Fear takes many shapes during extremes. There is fear of losing money in a dramatic downturn (market fear) and fear of missing out (FOMO) when markets bounce back. It is human nature to feel the urgency of both types of fear. The most successful investors deal with these fears by being focused on data as well as understanding the possible outcomes and the probabilities that those outcomes may present.
The big question today that is being asked over and over relates to investments from this point forward: where do we go from here? President Trump announced a temporary deal to open the US Government last Friday after a historical 35-day partial-shutdown. The United States and China are in the middle of a 90 day “truce” in the trade war that expires at the beginning of March. The UK has been embroiled in negotiations to exit the EU and to date have no agreement in place and “Brexit” remains a big unknown.
With so many large geo-political risks, it is very difficult to look at fundamental data alone. There are some powerful market technical trends and models that can be helpful in examining where we can go from here. None of these models is perfect, but it provides a framework for helping us to control both market fear and FOMO. It does not provide guarantees, but it does provide context.
I look at “typical” patterns that are observed in many market corrective markets. Trend lines develop over time and therefore as a market correction takes place, it becomes easier to identify them and look at the possibilities.
There are typically a few phases that follow extreme market corrections; corrections that approach roughly 20% losses from a high point but are not accompanied by a recession. Once a bottom has been established, which often takes a few weeks to be recognizable, there is a 1st phase of the recovery that takes place. The distance below the trend line that the low was huge! That is why the 1st phase recovery has seemed so strong.

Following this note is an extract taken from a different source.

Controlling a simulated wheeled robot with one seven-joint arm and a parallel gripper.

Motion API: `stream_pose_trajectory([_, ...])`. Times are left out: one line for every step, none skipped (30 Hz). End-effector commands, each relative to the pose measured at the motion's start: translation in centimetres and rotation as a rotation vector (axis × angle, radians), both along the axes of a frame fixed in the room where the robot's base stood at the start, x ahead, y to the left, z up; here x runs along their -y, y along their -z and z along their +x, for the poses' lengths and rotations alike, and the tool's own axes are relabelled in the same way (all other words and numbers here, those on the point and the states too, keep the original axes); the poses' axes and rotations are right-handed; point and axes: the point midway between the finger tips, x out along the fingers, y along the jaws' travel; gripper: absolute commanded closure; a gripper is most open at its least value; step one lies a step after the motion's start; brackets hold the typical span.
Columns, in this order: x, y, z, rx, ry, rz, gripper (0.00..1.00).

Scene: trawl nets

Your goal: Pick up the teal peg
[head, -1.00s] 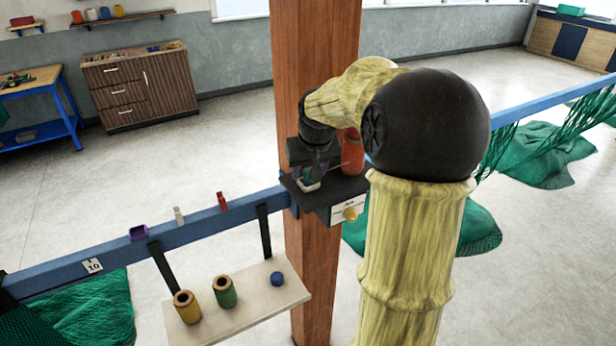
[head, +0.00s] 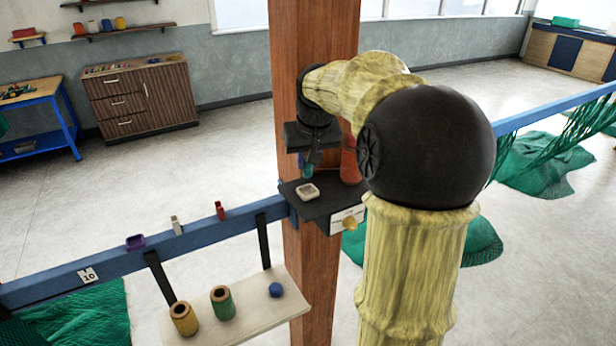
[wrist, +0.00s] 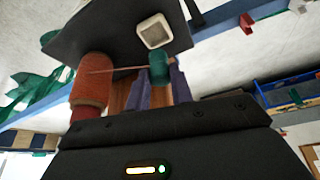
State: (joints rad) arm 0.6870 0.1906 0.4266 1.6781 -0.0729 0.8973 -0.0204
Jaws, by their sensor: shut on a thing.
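The teal peg (wrist: 159,68) is a small rounded cylinder, held between the purple fingers of my gripper (wrist: 162,88) in the wrist view. In the head view the teal peg (head: 307,170) shows small under my gripper (head: 306,162), above the dark shelf (head: 322,207) on the wooden post. My gripper is shut on it. Part of the peg is hidden by the fingers. A small white square dish (head: 308,191) lies on the shelf below the peg; it also shows in the wrist view (wrist: 155,31).
A red-orange spool (head: 349,165) stands on the shelf right of my gripper; a thin reddish line runs from near it toward the peg in the wrist view. The blue rail (head: 190,237) carries small purple, white and red items. A lower pale board (head: 250,309) holds spools.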

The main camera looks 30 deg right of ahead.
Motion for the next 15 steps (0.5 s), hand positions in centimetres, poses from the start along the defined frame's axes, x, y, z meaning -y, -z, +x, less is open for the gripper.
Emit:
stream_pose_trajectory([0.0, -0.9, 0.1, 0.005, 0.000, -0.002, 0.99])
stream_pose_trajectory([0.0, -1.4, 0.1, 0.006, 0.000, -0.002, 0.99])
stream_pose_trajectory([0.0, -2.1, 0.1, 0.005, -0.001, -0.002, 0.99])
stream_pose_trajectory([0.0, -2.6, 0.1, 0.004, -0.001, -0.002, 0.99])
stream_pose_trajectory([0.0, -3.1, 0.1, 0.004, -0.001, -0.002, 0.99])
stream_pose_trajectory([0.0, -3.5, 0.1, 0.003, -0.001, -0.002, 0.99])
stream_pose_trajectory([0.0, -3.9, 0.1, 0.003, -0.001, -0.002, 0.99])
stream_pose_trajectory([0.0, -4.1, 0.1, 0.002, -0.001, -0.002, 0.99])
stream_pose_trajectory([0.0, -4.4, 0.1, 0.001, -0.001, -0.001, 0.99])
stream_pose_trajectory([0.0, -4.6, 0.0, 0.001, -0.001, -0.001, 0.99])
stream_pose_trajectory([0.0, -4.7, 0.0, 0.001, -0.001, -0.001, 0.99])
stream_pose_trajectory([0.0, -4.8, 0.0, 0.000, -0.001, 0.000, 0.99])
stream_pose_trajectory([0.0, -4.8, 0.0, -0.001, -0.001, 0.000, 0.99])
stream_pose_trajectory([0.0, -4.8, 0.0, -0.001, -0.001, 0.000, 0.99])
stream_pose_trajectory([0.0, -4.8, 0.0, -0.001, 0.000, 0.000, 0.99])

We may be approaching the end of phase 1, which is often met by those investors who are not fully invested, with increasing FOMO. However, until the downward trend line is breached to the upside, and we see successive closes above the trendline, we will not have an overall change of direction. The 2nd phase is often a retest of the lows but with less fear than the initial drop. The 3rd phase is where we would be looking for a breakout and we can become more optimistic that the overall downtrend is over.
None of this is a guarantee that we will experience exactly what this picture shows. If it was that easy, we would simply trade in and out of the market at troughs and peaks, but it does help us to see where we are in the overall trend. It is also important to understand that we have not yet broken, even after 5 straight weeks of gains, out of the overall downward trend. The good news is that it might be getting close! Knowing what could happen, can certainly help control the fears that can often take over in fast moving markets.
Certainly, there are many unknowns in our world today. Those risks are driving markets. Unfortunately, most of the risks are derived from geo-political risks. They are notoriously difficult to navigate compared to corporate risk, interest rate risk and even economic risk. Largely because we have very little control of the situation and we must sit back and wait for resolutions, and patience is extremely difficult to cultivate.
Hopefully having some data and a framework to understand from a macro point of view helps both those who are fully invested now as well as those who are taking a more cautious approach. In the absence of a recession, we would expect to recover from this large correction in a matter of months. As data continues to evolve, we will have a better view of possible outcomes.